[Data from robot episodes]
- - -

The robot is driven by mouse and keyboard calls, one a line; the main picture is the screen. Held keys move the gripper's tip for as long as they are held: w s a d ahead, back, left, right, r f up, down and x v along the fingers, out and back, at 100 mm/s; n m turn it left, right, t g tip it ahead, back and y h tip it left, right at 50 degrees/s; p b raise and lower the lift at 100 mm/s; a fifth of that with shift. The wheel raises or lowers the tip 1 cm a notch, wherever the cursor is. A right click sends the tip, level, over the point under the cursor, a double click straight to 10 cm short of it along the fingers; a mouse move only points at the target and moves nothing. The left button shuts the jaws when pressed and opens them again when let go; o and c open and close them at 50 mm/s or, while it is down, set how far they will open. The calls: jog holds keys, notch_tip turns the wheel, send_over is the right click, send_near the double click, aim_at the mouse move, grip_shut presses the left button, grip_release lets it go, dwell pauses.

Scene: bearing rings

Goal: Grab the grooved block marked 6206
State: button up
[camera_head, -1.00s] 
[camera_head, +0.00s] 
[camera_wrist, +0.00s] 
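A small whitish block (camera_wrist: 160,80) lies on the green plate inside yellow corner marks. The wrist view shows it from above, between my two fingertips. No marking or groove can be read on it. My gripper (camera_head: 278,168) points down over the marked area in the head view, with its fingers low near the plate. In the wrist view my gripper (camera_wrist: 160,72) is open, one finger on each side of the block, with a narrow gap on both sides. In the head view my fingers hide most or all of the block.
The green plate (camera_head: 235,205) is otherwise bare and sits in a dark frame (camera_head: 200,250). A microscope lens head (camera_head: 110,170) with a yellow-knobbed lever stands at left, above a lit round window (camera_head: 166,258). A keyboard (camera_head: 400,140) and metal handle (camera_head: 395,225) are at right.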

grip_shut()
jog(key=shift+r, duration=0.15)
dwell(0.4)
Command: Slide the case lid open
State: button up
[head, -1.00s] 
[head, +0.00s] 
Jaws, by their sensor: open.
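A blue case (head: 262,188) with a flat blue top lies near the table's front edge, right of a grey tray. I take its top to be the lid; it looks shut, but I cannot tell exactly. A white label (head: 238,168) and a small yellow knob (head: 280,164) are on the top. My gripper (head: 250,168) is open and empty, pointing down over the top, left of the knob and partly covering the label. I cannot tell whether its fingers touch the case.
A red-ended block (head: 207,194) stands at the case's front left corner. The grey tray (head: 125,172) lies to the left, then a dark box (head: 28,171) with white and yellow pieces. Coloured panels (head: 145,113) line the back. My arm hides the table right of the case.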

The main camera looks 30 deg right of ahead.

- - -

TASK REQUIREMENTS>
In the entries above, find each line with the word "main" and copy it.

SOLUTION TO THIS PROBLEM>
The robot is driven by mouse and keyboard calls, one a line; the main picture is the screen. Held keys move the gripper's tip for as long as they are held: w s a d ahead, back, left, right, r f up, down and x v along the fingers, out and back, at 100 mm/s; n m turn it left, right, t g tip it ahead, back and y h tip it left, right at 50 degrees/s; p b raise and lower the lift at 100 mm/s; a fifth of that with shift. The wheel raises or lowers the tip 1 cm a notch, wherever the cursor is. A right click sends the tip, level, over the point under the cursor, a double click straight to 10 cm short of it along the fingers; a mouse move only points at the target and moves nothing. The left button shuts the jaws when pressed and opens them again when let go; o and c open and close them at 50 mm/s or, while it is down, set how far they will open. The calls: jog holds keys, notch_tip turns the wheel, send_over is the right click, send_near the double click, aim_at the mouse move, grip_shut presses the left button, grip_release lets it go, dwell pauses.
The main camera looks 30 deg right of ahead.

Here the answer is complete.